The movements that follow make no concessions to what pianos are supposed to do comfortably. A gnome lurches in asymmetric jolts; “The Old Castle” suspends a troubadour’s song over a hypnotic drone; children quarrel in the Tuileries gardens in quicksilver figuration. Then Bydło, the Polish oxcart, grinds crookedly on massive wheels—Mussorgsky’s manuscript marks fortissimo from the first bar, the cart already on top of you.
“Ballet of the Unhatched Chicks,” costume sketches for a St. Petersburg ballet, among the few surviving Hartmann works, is a brief, skittering scherzo. “Samuel Goldenberg and Schmuÿle” sets two portraits of Polish Jews from Sandomierz in stark musical contrast, its characterization reflecting the caricature conventions and prejudices of its era. The marketplace at Limoges erupts in comic chatter. Mussorgsky scribbled a scenario in the margin: “M. de Puissangeot’s recovered cow, Mme. de Remboursac’s new porcelain dentures.”
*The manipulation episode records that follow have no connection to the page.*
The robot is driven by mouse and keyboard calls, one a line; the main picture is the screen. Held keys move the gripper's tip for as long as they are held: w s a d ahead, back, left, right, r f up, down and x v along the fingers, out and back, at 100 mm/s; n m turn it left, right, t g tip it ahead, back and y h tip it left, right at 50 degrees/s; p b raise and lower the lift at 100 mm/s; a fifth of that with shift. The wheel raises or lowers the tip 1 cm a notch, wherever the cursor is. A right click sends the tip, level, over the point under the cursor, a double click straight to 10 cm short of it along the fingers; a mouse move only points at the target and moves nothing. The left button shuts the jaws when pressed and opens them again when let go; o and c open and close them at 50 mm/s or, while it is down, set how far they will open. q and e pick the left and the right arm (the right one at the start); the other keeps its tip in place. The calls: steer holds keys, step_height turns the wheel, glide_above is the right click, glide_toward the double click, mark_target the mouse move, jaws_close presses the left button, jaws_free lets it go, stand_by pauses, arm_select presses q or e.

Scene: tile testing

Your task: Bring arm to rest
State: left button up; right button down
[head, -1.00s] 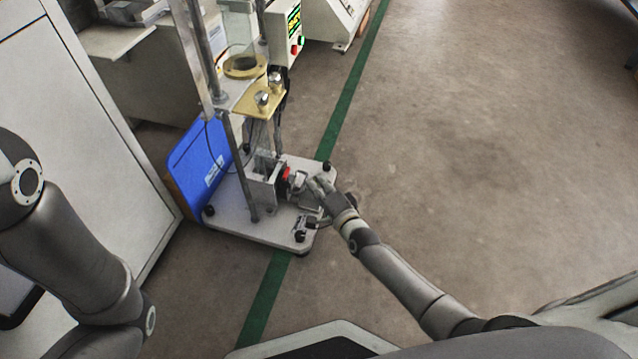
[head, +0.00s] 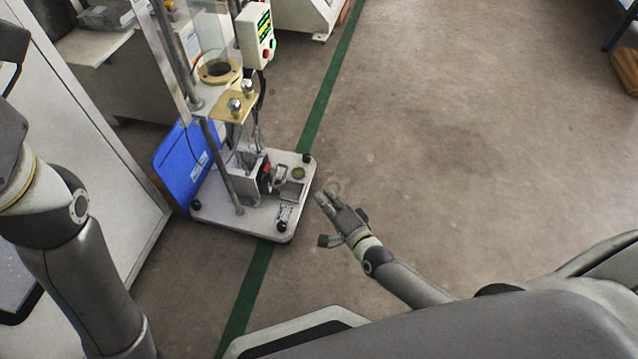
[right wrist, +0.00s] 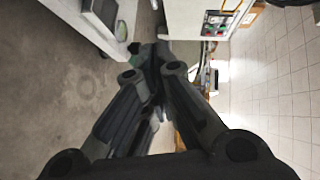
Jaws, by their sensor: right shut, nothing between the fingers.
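My right gripper (head: 325,196) is shut and empty in the head view, just right of the tile testing machine's base plate (head: 262,222) and apart from it. Its arm comes in from the lower right. In the right wrist view the fingers (right wrist: 160,52) of the same gripper come together with nothing between them. My left arm (head: 80,270) is bent at the left edge of the head view; its gripper is not in view.
The testing machine has metal columns, a brass plate (head: 234,104), a blue panel (head: 184,165) and a control box (head: 256,36) with buttons. A white cabinet (head: 110,150) stands at left. A green line (head: 322,105) crosses the floor. The floor (head: 470,130) at right is clear.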

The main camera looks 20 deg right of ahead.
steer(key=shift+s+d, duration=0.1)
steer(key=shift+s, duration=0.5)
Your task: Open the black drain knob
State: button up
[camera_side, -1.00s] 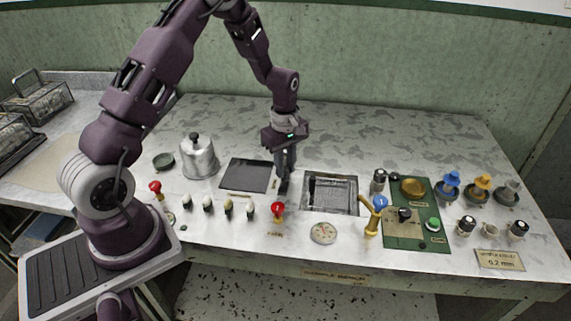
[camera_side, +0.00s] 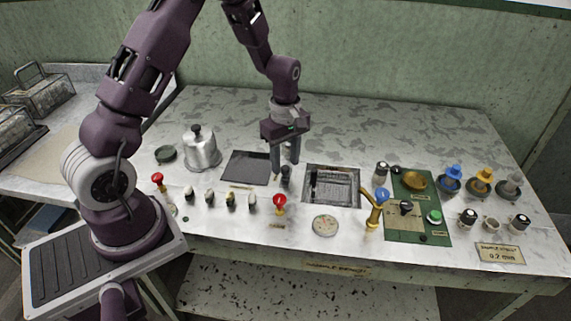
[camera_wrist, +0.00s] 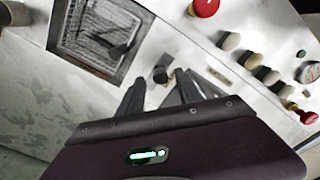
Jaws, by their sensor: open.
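The black drain knob (camera_side: 286,174) stands on the counter just left of the basin (camera_side: 358,187). In the wrist view the black knob (camera_wrist: 160,73) is just beyond my fingertips, beside the basin (camera_wrist: 57,33). My gripper (camera_side: 284,163) is open above and close to the knob, with its fingers pointing down and nothing between them. I cannot tell whether a finger touches the knob.
A dark flat plate (camera_side: 245,168) lies left of the knob. A brass tap (camera_side: 374,210) and a green panel (camera_side: 400,229) are to the right. The counter behind is clear.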

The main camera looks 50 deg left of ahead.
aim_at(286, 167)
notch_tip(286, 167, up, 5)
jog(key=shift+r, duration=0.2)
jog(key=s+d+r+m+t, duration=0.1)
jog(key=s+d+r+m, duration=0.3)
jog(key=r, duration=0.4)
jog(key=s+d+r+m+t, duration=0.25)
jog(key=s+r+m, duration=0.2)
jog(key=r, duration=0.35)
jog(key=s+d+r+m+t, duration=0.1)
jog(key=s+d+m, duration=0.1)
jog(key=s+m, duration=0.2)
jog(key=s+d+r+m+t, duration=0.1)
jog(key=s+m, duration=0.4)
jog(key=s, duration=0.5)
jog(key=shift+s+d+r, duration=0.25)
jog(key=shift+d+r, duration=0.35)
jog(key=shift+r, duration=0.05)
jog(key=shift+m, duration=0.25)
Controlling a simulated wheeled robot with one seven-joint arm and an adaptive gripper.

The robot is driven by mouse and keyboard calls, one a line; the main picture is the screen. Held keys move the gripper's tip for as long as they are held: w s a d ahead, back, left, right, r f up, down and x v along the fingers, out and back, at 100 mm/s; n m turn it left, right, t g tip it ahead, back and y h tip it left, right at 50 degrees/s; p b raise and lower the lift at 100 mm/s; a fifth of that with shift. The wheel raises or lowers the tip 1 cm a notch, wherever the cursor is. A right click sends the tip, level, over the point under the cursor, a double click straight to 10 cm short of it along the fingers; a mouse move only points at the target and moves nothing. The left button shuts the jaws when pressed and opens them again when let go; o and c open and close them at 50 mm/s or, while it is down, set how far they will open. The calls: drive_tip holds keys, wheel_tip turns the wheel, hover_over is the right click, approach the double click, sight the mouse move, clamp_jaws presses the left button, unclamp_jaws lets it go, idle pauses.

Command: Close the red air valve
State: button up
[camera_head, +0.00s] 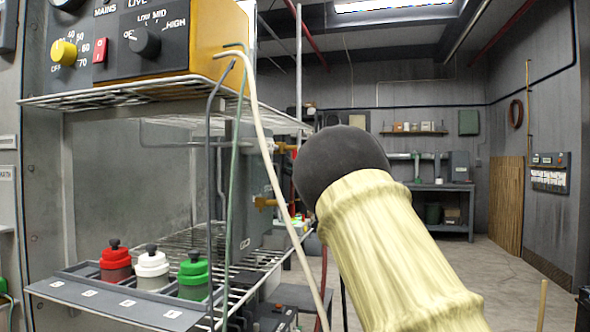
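Two brass-coloured fittings stick out at the right side of the grey cabinet, an upper fitting (285,147) and a lower fitting (265,202). I cannot make out for sure a red valve handle on either, nor whether a valve there is open or shut. A large dark rounded joint with a cream ribbed sleeve, which looks like part of my arm, fills the right middle and hides what is behind it. My gripper is not in view.
A control panel (120,40) with a yellow knob tops a wire shelf (120,93). Red (115,265), white (151,270) and green (193,275) pots stand on a lower tray (110,305). Hoses hang before the cabinet. A workbench (440,188) stands far back beyond open floor.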

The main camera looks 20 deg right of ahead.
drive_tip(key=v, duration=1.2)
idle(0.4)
Then the suite darkens: In “Catacombs,” massive chords alternate with silence; Hartmann’s surviving watercolor shows figures examining skulls by lantern light. The following section, Con mortuis in lingua mortua (“With the dead in a dead language”), Mussorgsky’s own Latin coinage, transforms the Promenade over ghostly tremolos. A pencil note in the manuscript margin: “The creative spirit of the dead Hartmann leads me towards the skulls, invokes them; the skulls begin to glow softly.”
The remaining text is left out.